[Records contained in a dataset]
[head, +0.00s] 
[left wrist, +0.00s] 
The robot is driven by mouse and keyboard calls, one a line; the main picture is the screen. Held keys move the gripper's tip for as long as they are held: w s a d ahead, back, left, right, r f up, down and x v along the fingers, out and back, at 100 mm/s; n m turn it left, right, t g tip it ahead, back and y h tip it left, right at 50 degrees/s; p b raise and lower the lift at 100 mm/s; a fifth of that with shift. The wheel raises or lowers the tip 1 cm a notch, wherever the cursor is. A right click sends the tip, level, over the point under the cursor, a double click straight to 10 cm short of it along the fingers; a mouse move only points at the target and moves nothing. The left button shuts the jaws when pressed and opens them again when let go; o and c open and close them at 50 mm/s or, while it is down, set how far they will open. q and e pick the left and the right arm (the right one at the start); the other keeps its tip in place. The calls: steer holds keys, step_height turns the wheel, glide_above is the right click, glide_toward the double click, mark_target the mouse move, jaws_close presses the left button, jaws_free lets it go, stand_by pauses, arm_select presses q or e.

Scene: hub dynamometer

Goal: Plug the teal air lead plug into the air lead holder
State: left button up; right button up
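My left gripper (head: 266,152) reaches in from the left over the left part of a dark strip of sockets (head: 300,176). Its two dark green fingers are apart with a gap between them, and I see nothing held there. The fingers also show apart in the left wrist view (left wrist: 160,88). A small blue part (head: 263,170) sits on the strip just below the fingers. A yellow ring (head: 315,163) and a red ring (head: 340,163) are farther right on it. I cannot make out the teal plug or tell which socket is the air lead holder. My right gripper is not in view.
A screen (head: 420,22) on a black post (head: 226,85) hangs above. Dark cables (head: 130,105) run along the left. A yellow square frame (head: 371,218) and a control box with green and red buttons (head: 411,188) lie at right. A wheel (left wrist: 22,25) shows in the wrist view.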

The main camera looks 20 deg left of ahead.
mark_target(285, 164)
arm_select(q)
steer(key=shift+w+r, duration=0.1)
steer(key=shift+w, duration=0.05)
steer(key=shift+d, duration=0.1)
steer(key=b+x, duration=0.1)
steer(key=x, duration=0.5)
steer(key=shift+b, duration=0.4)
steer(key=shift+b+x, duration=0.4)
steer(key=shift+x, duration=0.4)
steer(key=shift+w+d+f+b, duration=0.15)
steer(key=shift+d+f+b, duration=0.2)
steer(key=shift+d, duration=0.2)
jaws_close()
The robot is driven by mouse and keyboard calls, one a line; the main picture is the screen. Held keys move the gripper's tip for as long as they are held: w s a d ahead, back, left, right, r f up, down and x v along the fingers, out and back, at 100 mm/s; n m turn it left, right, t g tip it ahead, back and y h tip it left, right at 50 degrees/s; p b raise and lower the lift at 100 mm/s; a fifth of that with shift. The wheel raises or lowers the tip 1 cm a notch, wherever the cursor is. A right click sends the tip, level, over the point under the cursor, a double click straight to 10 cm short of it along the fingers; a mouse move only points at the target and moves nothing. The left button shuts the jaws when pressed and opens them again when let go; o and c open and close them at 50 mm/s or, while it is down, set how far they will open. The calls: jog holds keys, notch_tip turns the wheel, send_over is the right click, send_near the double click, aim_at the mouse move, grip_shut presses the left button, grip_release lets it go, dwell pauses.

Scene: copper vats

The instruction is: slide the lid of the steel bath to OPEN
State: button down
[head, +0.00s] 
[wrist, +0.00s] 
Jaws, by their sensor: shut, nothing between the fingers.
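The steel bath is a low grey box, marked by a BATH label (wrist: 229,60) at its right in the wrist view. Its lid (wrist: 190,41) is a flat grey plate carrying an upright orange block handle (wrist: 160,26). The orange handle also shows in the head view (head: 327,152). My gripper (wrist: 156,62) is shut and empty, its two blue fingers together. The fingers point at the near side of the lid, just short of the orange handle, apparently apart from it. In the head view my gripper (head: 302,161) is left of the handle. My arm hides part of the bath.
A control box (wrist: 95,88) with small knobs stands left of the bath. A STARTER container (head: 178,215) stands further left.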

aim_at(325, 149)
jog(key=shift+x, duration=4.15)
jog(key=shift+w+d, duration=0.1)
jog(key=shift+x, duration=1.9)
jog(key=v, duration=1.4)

Directions |
Write out the whole listing exactly.

The completed task |
[head, +0.00s] 
[left wrist, +0.00s] 
The robot is driven by mouse and keyboard calls, one a line; the main picture is the screen. Held keys move the gripper's tip for as long as they are held: w s a d ahead, back, left, right, r f up, down and x v along the fingers, out and back, at 100 mm/s; n m turn it left, right, t g tip it ahead, back and y h tip it left, right at 50 degrees/s; p b raise and lower the lift at 100 mm/s; a fifth of that with shift. The wheel raises or lowers the tip 1 cm a notch, wherever the cursor is. A right click sends the tip, level, over the point under the cursor, a double click straight to 10 cm short of it along the fingers; a mouse move only points at the target and moves nothing. The left button shuts the jaws when pressed and opens them again when let go; o and c open and close them at 50 mm/s or, while it is down, set how far they will open. q and e pick the left and the right arm (the right one at the start); the other keeps its tip in place. The calls: steer holds keys, step_height turns the wheel, glide_above is the right click, glide_toward the double click, mark_target the mouse move, jaws_close presses the left button, jaws_free lets it go, stand_by pauses, arm_select presses q or e.

Scene: hub dynamometer

Goal: Plug the teal air lead plug into the air lead holder
State: left button up; right button up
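My left gripper (head: 266,152) reaches in from the left over the left part of a dark strip of sockets (head: 300,176). Its two dark green fingers are apart with a gap between them, and I see nothing held there. The fingers also show apart in the left wrist view (left wrist: 160,88). A small blue part (head: 263,170) sits on the strip just below the fingers. A yellow ring (head: 315,163) and a red ring (head: 340,163) are farther right on it. I cannot make out the teal plug or tell which socket is the air lead holder. My right gripper is not in view.
A screen (head: 420,22) on a black post (head: 226,85) hangs above. Dark cables (head: 130,105) run along the left. A yellow square frame (head: 371,218) and a control box with green and red buttons (head: 411,188) lie at right. A wheel (left wrist: 22,25) shows in the wrist view.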

The main camera looks 20 deg left of ahead.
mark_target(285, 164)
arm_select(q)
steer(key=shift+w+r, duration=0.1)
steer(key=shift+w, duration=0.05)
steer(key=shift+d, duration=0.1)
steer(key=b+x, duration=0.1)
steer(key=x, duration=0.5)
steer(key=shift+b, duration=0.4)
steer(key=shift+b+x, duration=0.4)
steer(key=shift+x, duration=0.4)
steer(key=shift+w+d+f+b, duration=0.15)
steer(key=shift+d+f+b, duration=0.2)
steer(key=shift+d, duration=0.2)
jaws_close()
The robot is driven by mouse and keyboard calls, one a line; the main picture is the screen. Held keys move the gripper's tip for as long as they are held: w s a d ahead, back, left, right, r f up, down and x v along the fingers, out and back, at 100 mm/s; n m turn it left, right, t g tip it ahead, back and y h tip it left, right at 50 degrees/s; p b raise and lower the lift at 100 mm/s; a fifth of that with shift. The wheel raises or lowers the tip 1 cm a notch, wherever the cursor is. A right click sends the tip, level, over the point under the cursor, a double click straight to 10 cm short of it along the fingers; a mouse move only points at the target and moves nothing. The left button shuts the jaws when pressed and opens them again when let go; o and c open and close them at 50 mm/s or, while it is down, set how far they will open. The calls: jog holds keys, notch_tip turns the wheel, send_over is the right click, send_near the double click, aim_at the mouse move, grip_shut presses the left button, grip_release lets it go, dwell pauses.

Scene: copper vats

The instruction is: slide the lid of the steel bath to OPEN
State: button down
[head, +0.00s] 
[wrist, +0.00s] 
Jaws, by their sensor: shut, nothing between the fingers.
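The steel bath is a low grey box, marked by a BATH label (wrist: 229,60) at its right in the wrist view. Its lid (wrist: 190,41) is a flat grey plate carrying an upright orange block handle (wrist: 160,26). The orange handle also shows in the head view (head: 327,152). My gripper (wrist: 156,62) is shut and empty, its two blue fingers together. The fingers point at the near side of the lid, just short of the orange handle, apparently apart from it. In the head view my gripper (head: 302,161) is left of the handle. My arm hides part of the bath.
A control box (wrist: 95,88) with small knobs stands left of the bath. A STARTER container (head: 178,215) stands further left.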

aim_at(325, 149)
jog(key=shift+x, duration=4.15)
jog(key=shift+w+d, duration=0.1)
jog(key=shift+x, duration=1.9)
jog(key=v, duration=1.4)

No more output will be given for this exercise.